• [Given data]

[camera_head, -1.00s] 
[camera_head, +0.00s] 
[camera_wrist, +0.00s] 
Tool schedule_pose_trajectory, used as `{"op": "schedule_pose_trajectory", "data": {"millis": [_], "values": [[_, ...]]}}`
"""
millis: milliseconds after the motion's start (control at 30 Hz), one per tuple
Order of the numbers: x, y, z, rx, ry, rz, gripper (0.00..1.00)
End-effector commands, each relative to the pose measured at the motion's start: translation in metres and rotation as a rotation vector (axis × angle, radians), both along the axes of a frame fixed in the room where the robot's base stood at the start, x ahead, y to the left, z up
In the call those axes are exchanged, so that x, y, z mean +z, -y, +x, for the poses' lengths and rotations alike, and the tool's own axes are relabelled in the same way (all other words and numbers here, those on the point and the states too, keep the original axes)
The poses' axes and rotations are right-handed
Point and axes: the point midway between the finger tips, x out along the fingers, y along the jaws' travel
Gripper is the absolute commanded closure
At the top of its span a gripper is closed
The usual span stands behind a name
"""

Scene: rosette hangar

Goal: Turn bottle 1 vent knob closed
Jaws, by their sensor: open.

• [Goal of the exercise] Pick each line holding the word "poses" out of the data and copy it.

• [Task response]
In the call those axes are exchanged, so that x, y, z mean +z, -y, +x, for the poses' lengths and rotations alike, and the tool's own axes are relabelled in the same way (all other words and numbers here, those on the point and the states too, keep the original axes)
The poses' axes and rotations are right-handed

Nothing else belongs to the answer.